Do this – Only the lines from the one containing "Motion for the" through the final line of the material below should be output, exactly as they stand.
═══ Provided data
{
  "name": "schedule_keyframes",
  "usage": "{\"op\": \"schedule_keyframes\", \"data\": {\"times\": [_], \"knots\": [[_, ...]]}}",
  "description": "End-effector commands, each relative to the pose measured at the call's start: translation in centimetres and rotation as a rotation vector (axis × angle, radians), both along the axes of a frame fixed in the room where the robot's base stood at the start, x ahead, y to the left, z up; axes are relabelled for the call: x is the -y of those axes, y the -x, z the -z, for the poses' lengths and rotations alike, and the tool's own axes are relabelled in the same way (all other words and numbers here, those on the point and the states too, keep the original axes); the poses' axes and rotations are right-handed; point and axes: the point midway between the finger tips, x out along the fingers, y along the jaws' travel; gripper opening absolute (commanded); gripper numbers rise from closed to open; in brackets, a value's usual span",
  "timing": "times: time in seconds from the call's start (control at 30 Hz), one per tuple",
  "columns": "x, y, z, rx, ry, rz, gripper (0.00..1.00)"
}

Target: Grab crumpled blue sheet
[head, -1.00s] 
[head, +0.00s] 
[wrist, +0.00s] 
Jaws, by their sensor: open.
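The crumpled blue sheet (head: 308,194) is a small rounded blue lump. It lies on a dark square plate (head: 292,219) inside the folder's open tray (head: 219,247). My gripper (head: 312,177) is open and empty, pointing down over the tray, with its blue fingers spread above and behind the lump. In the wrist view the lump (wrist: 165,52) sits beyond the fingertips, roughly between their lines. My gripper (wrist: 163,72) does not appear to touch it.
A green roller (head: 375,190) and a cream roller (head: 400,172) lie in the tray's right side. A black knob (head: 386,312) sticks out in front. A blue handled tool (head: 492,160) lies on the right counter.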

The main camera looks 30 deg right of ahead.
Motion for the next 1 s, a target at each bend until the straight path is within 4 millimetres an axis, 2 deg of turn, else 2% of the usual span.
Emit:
══════
Correct result –
Motion for the next 1 s, a target at each bend until the straight path is within 4 millimetres an axis, 2 deg of turn, else 2% of the usual span.
Emit:

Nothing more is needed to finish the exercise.